Stochastic state transitions in MDP: How does Q-learning estimate that?

Question

I am implementing Q-learning to a grid-world for finding the most optimal policy. One thing that is bugging me is that the state transitions are stochastic. For example, if I am in the state (3,2) and take an action 'north', I would land-up at (3,1) with probability 0.8, to (2,2) with probability 0.1 and to (4,2) with probability 0.1. How do I fit this information in the algorithm? As I have read so far, Q-learning is a "model-free" learning- It does not need to know the state-transition probabilities. I am not convinced as to how the algorithm will automatically find these transition probabilities during the training process. If someone can clear things up, I shall be grateful.

Answer 1

Let's look at what Q-learning guarantees to see why it handles transition probabilities.

Let's call q* the optimal action-value function. This is the function that returns the correct value of taking some action in a some state. The value of a state-action pair is the expected cumulative reward of taking the action, then following an optimal policy afterwards.

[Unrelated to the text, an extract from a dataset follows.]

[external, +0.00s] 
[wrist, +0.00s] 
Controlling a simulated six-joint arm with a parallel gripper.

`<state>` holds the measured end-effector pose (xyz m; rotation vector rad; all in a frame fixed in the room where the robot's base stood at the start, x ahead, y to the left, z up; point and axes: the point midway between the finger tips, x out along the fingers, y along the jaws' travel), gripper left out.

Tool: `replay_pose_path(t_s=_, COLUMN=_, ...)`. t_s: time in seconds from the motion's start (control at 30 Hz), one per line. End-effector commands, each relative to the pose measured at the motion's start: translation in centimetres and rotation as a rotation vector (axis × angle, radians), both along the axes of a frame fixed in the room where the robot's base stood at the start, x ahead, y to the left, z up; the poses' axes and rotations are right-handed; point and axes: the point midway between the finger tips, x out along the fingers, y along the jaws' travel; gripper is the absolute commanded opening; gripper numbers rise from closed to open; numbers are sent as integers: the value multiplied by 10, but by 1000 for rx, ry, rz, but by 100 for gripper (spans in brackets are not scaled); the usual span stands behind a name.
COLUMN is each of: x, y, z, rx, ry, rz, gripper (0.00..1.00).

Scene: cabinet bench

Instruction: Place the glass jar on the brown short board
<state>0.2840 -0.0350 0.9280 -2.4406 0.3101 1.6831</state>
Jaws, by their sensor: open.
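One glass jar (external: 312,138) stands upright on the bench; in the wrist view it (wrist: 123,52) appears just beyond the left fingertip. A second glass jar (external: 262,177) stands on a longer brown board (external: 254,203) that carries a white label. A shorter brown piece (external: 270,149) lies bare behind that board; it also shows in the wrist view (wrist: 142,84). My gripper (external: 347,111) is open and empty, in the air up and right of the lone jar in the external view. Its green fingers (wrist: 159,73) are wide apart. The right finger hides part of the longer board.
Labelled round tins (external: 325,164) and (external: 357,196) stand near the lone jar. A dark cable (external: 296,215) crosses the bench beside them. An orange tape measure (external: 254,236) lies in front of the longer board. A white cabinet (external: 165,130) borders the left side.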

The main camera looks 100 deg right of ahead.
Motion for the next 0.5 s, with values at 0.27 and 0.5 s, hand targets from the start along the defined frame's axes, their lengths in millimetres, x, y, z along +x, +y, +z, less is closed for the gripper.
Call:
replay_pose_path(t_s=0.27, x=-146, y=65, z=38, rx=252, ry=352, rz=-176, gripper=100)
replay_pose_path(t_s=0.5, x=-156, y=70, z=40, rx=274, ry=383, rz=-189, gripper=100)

An optimal policy is simply a way of choosing actions that achieves the maximum possible expected cumulative reward. Once we have q*, it's easy to find an optimal policy; from each state s that you find yourself in, greedily choose the action that maximizes q*(s,a). Q-learning learns q* given that it visits all states and actions infinitely many times.

For example, if I am in the state (3,2) and take an action 'north', I would land-up at (3,1) with probability 0.8, to (2,2) with probability 0.1 and to (4,2) with probability 0.1. How do I fit this information in the algorithm?

Because the algorithm visits all states and actions infinitely many times, averaging q-values, it learns an expectation of the value of attempting to go north. We go north so many times that the value converges to the sum of each possible outcome weighted by its transition probability. Say we knew all of the values on the gridworld except for the value of going north from (3,2), and assume there is no reward for any transition from (3,2). After sampling north from (3,2) infinitely many times, the algorithm converges to the value 0.8 * q(3,1) + 0.1 * q(2,2) + 0.1 * q(4,2). With this value in hand, a greedy action choice from (3,2) will now be properly informed of the true expected value of attempting to go north. The transition probability gets baked right into the value!